Monster Trucks appears in an aspect ratio of approximately 2.35:1 on this Blu-ray Disc. The movie offered a fine visual presentation.
Sharpness worked very well. Any instances of softness remained confined to a handful of interiors and seemed negligible, as overall definition appeared excellent. No signs of jaggies or moiré effects occurred, and I witnessed no edge haloes or print flaws.
In terms of palette, the movie often went with Hollywood Standard Teal and Orange. Within those constraints, the tones appeared well-reproduced. Blacks were dark and deep, while shadows looked smooth and clear. The image satisfied.
I also liked the excellent Dolby Atmos soundtrack of Trucks. Because I don’t have an Atmos-equipped system, this played back as a Dolby TrueHD 7.1 mix, and it gave us an exciting presentation.
With a lot of action on display, the soundscape boasted many opportunities to shine, and it took advantage of them. The titular “monster” contributed to most of these, but other sequences bolstered the involvement factor as well. Add to that nice stereo music and some directional dialogue to end up with an engrossing soundfield.
Audio quality also pleased. Music was peppy and full, while speech seemed natural and concise. Effects appeared dynamic and accurate, with solid low-end response. The soundtrack kicked into high gear often enough to earn an “A-“.

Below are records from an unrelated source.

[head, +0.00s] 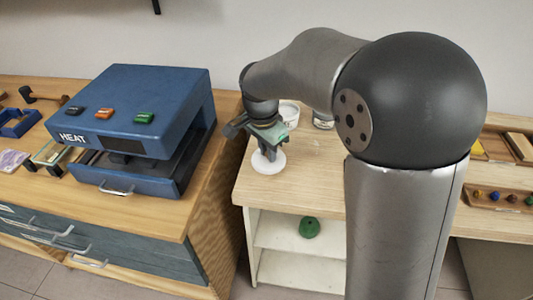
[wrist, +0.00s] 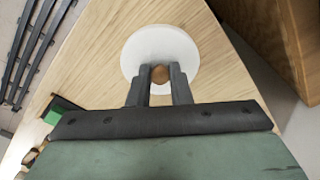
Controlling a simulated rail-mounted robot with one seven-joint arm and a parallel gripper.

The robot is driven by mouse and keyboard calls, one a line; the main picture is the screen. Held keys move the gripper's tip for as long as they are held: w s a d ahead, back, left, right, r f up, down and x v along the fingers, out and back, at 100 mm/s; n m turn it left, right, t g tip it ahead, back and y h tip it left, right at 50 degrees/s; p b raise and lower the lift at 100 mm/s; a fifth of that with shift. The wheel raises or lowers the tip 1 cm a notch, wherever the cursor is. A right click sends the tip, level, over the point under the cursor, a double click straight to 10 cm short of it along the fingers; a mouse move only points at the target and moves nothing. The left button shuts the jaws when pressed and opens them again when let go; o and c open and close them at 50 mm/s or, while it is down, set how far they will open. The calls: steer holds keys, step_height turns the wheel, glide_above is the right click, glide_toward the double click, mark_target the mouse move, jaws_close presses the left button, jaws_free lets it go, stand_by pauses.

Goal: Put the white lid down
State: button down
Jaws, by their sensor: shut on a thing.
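The white lid (head: 277,167) is a round disc at the left part of the light wooden worktop (head: 316,171). In the wrist view the lid (wrist: 138,50) shows a brown round knob (wrist: 160,73) between my fingers. My gripper (head: 267,154) points down and is shut on this knob. The lid looks level and close above or on the worktop; I cannot tell whether it touches. Part of its near side is hidden by my fingers in the wrist view.
A white round container (head: 289,113) stands behind my gripper, with another small container (head: 322,121) beside it. A blue heat press (head: 140,120) is on the cabinet to the left, across a gap. A green object (head: 309,228) sits on the shelf below.

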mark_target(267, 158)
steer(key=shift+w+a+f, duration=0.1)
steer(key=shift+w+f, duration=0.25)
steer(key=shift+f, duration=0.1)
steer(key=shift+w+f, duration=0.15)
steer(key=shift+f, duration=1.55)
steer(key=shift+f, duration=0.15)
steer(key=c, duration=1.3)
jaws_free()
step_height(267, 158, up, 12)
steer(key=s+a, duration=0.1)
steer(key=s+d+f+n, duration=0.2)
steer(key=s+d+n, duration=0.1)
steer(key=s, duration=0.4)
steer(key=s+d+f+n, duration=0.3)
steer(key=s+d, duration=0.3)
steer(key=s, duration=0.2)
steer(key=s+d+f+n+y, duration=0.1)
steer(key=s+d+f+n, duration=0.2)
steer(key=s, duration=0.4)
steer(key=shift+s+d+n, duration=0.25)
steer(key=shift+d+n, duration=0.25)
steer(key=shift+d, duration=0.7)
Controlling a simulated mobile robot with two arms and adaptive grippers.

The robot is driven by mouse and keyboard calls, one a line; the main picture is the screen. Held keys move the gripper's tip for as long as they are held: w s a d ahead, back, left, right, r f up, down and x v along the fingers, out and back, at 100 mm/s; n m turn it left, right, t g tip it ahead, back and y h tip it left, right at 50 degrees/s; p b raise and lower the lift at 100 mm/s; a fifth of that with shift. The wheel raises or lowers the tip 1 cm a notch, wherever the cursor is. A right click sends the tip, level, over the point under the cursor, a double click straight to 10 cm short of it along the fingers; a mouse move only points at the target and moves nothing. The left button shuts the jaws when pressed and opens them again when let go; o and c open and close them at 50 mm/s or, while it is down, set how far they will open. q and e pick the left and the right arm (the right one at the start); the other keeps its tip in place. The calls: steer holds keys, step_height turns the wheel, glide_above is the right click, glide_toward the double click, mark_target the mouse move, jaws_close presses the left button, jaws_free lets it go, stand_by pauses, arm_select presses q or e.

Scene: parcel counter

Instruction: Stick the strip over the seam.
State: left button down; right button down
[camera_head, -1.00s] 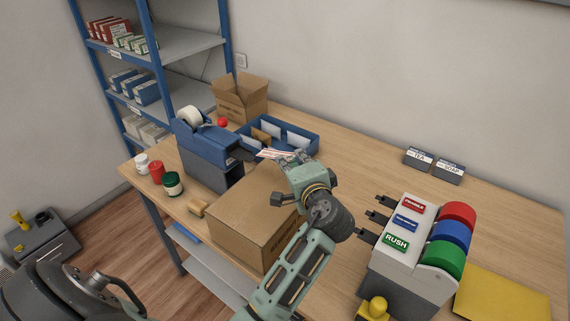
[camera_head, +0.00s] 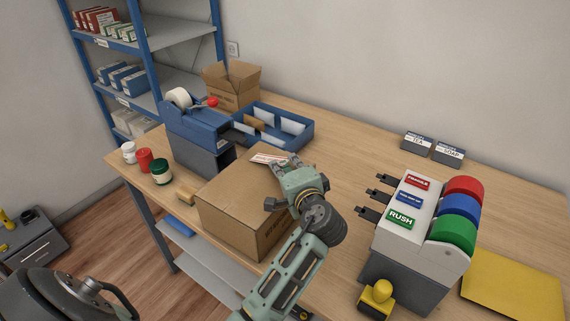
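The closed cardboard box (camera_head: 232,215) stands on the counter's front part, left of my left arm. My left gripper (camera_head: 279,166) is over the box's right rear part, and its arm covers part of the box. The strip (camera_head: 268,158), white with red marks, is at the gripper's far side, over the box's rear top edge. It appears pinched in the fingers, whose tips are mostly hidden. I cannot tell whether the strip touches the cardboard, and I cannot make out the seam clearly. My right gripper is not in view.
A blue tape dispenser (camera_head: 200,135) and a blue divided tray (camera_head: 276,124) stand behind the box. An open carton (camera_head: 231,87) is farther back. A label dispenser (camera_head: 407,245) with coloured rolls stands to the right. Jars (camera_head: 162,172) are at left. The counter's middle back is clear.

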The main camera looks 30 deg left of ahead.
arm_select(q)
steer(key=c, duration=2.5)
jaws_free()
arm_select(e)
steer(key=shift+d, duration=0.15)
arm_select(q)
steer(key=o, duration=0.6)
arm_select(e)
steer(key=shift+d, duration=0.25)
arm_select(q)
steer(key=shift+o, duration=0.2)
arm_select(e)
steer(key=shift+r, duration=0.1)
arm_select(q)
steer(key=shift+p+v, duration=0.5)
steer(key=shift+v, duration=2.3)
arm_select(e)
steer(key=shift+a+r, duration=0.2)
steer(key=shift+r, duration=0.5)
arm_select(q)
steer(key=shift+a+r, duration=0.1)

The Blu-ray comes with a smattering of extras, and Who’s Driving the Monster Trucks? launches these. It goes for seven minutes, six seconds and includes comments from director Chris Wedge, screenwriter Derek Connolly, CG supervisor Chris Downs, animation superviisor Daryl Sawchuk, and actors Lucas Till, Jane Levy, Danny Glover, Barry Pepper, Thomas Lennon, Rob Lowe, and Amy Ryan.
“Driving” looks at story/characters, cast and performances, visual effects and Wedge’s move from animation to live-action. A handful of decent details emerge but much of “Driving” feels puffy and insubstantial.
With The Monster In the Truck, we get a four-minute, 57-second piece with Wedge, Sawchuk, Downs, co-producer Kurt Williams, head of technical animation Angela MacGrath, VFX supervisor Nicolas Aithadi, lead digital artist Andrew Doucette, DFX supervisor Axel Bonami, digital artist Chris Sokalofsky, and 2D supervisor John Paszkiewicz. The program discusses design and execution issues related to the vehicles and creatures. It delivers a passable overview.
Next comes Creating the Monster in the Truck. It lasts six minutes, 29 seconds and features Wedge, Williams, Levy, Till, Lennon, Lowe, Glover, Pepper, Connolly, stuntman Anthony Moyer, special effects supervisor JD Schwalm, production designer Anthony Menzies, stunt coordinator Andy Gill and picture car coordinator Tyler W. Gaisford. “Monster” examines aspects of the movie’s practical vehicles, and it becomes another moderately informative reel.
A Gag Reel runs four minutes, 35 seconds. It shows the usual goofs and silliness. A few improv lines from Tom Lennon amuse, but don’t expect much.
Six Deleted Scenes take up a total of eight minutes, 36 seconds. Some of these expand the Tripp/Meredith relationship, while others add a little more action to the tale. The character sequences seem unnecessary and tedious, but the driving shots contribute a little pizzazz.
Finally, we find 10 Production Diaries. All together, these fill 10 minutes, 13 seconds and give us info from Gill, Schwalm, Levy, Till, Lowe, Lennon, Moyer, and Gaisford. The “Diaries” offer snapshots of various aspects of the shoot. They vary in terms of quality but they offer some fun moemnts.
A second disc presents a DVD copy of Trucks. It lacks any of the Blu-ray’s extras.
Derivative and uncreative, Monster Trucks feels like a conglomeration of elements borrowed from other films. It fails to convey any real thrills or fun as it explores its well-trodden territory. The Blu-ray offers excellent picture and audio as well as a handful of supplements. The film may entertain younger kids but that becomes the extent of its appeal.